- [PROBLEM REQUIREMENTS]
Quote the material below exactly as written, from the first line to the line that holds "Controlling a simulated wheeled", endpoints included.

- [EXERCISE MATERIALS]

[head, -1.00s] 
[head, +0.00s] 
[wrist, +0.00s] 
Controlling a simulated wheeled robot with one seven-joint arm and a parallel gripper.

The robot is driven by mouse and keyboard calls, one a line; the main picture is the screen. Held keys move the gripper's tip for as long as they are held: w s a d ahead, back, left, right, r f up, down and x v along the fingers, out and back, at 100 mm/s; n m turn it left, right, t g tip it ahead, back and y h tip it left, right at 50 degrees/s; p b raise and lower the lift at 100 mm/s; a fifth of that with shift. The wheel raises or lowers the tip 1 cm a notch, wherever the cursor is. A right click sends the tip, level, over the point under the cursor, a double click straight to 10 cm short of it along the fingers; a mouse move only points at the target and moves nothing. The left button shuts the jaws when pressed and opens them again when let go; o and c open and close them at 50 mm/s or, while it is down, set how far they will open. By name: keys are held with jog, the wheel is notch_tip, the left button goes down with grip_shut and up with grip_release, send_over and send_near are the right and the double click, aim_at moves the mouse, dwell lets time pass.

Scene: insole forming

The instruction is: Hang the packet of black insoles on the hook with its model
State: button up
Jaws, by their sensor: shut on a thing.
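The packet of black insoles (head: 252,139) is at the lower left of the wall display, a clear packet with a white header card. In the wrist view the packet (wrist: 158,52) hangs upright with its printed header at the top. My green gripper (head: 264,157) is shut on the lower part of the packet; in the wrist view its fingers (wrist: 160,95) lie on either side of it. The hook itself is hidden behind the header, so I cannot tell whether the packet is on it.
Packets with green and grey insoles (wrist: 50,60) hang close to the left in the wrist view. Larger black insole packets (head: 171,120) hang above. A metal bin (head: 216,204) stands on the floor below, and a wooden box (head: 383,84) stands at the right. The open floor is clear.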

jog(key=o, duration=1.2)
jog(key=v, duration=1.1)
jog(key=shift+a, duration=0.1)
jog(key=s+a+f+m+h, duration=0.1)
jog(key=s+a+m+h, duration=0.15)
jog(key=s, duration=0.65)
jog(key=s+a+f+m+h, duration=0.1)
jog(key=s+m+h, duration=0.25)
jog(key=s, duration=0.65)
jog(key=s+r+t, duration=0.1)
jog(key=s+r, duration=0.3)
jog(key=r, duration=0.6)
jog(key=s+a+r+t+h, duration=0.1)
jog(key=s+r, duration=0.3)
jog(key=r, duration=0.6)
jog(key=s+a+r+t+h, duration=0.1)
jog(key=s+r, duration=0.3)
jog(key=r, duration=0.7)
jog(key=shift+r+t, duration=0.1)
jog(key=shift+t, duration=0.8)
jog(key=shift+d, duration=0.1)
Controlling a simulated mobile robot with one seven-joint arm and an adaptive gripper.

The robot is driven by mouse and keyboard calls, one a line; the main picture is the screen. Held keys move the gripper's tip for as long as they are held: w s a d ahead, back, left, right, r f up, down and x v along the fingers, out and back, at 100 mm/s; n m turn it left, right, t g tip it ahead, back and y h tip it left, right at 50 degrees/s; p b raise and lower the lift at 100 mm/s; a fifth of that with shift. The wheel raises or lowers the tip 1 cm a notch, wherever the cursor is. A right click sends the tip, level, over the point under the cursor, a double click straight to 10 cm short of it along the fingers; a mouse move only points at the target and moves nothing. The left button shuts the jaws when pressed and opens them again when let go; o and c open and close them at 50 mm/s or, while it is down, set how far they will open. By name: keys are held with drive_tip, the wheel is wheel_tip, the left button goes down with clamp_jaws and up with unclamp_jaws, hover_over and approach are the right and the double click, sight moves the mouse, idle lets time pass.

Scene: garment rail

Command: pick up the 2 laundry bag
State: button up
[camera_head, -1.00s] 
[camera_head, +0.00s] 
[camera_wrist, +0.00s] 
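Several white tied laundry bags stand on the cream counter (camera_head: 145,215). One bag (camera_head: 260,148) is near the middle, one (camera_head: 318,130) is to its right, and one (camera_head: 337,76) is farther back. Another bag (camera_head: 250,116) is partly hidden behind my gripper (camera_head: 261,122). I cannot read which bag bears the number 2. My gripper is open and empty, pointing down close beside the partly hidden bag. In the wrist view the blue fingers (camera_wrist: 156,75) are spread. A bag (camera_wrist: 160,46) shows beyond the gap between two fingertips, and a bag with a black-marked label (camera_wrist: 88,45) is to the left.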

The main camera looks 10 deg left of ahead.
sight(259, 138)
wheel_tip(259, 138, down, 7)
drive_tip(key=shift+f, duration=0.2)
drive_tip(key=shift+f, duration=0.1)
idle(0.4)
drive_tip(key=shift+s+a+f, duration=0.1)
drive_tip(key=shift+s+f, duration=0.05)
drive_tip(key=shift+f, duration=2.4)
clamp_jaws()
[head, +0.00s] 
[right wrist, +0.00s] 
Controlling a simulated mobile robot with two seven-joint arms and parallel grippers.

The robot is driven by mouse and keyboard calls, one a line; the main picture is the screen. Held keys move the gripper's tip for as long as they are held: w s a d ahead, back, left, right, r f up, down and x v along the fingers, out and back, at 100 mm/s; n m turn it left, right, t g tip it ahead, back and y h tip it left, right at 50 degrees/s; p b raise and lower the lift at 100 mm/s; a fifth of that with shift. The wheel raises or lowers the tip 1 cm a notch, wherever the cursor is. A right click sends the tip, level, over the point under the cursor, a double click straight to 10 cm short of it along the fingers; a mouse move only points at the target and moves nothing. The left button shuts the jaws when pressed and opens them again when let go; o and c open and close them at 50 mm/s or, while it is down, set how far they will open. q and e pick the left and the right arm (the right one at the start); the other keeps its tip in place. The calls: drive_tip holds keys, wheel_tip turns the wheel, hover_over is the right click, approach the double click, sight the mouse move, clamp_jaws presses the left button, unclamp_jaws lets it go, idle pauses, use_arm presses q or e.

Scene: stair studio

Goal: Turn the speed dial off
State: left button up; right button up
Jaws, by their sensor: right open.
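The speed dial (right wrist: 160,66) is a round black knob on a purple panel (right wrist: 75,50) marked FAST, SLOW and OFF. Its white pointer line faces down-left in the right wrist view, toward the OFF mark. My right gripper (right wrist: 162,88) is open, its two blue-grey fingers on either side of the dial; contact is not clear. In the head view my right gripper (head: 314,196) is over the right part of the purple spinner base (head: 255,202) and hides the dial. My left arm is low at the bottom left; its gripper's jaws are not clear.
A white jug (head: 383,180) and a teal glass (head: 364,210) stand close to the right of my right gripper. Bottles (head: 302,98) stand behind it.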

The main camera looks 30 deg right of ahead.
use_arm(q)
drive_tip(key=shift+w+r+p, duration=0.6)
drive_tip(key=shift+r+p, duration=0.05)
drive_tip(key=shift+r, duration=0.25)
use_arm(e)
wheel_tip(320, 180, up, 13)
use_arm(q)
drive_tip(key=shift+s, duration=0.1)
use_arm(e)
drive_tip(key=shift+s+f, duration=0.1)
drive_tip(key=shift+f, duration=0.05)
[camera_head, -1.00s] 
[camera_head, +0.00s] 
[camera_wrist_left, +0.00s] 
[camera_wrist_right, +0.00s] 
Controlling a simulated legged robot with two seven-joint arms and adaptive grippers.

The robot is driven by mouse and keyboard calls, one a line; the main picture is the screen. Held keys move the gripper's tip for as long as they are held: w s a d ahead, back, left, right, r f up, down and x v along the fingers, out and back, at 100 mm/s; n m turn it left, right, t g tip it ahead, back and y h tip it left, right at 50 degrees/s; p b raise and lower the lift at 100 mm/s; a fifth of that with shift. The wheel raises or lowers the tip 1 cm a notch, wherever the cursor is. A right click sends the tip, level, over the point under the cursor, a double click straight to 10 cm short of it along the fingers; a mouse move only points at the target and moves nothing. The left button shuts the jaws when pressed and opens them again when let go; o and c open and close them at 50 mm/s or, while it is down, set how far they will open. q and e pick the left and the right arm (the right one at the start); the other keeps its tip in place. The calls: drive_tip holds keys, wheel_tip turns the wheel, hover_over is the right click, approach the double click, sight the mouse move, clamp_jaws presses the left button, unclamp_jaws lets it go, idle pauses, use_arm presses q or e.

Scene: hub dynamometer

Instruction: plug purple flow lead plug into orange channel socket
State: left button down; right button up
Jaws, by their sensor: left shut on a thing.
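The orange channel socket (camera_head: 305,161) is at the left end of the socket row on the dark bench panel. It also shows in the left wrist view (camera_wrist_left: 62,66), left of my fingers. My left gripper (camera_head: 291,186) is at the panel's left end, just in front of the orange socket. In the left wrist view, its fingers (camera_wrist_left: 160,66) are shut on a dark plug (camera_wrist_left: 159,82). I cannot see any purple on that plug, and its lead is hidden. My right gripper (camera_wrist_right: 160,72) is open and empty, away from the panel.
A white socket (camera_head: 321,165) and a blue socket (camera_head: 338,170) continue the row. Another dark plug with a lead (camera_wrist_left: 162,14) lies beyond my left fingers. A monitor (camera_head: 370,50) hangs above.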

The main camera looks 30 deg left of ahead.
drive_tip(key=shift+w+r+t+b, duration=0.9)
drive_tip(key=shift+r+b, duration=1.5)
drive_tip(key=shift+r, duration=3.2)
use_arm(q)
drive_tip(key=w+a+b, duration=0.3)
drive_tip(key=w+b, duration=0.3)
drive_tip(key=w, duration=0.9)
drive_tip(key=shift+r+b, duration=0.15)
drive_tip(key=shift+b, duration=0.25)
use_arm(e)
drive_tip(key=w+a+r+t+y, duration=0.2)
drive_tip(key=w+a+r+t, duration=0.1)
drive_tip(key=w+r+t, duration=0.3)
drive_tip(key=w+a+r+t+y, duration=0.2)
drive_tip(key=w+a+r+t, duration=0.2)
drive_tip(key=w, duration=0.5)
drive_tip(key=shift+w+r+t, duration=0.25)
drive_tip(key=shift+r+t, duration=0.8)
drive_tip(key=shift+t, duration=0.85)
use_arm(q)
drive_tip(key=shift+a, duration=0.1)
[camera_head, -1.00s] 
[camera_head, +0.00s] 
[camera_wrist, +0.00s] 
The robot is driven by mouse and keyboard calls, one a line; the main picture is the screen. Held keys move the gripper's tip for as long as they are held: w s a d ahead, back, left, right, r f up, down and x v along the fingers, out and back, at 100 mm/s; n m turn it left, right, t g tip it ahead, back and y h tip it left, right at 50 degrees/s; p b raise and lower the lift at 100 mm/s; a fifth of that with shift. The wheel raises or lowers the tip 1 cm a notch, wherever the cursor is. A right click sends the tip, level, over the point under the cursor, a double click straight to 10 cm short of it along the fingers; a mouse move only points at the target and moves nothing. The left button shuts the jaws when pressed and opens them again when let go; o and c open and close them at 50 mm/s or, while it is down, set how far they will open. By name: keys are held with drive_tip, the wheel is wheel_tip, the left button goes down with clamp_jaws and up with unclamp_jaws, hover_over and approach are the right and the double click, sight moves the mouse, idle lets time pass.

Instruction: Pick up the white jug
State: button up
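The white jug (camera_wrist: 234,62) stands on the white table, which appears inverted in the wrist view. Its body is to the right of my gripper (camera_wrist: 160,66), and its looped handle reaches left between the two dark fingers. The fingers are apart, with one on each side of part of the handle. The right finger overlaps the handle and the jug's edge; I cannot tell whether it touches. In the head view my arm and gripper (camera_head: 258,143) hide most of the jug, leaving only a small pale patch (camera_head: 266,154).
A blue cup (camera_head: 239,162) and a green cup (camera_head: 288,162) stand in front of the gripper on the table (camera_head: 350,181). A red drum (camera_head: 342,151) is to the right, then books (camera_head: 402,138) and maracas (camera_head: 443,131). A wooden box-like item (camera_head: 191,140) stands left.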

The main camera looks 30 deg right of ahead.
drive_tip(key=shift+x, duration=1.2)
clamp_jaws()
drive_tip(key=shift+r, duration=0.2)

- [WRITTEN ANSWER]
[head, -1.00s] 
[head, +0.00s] 
[wrist, +0.00s] 
Controlling a simulated wheeled robot with one seven-joint arm and a parallel gripper.

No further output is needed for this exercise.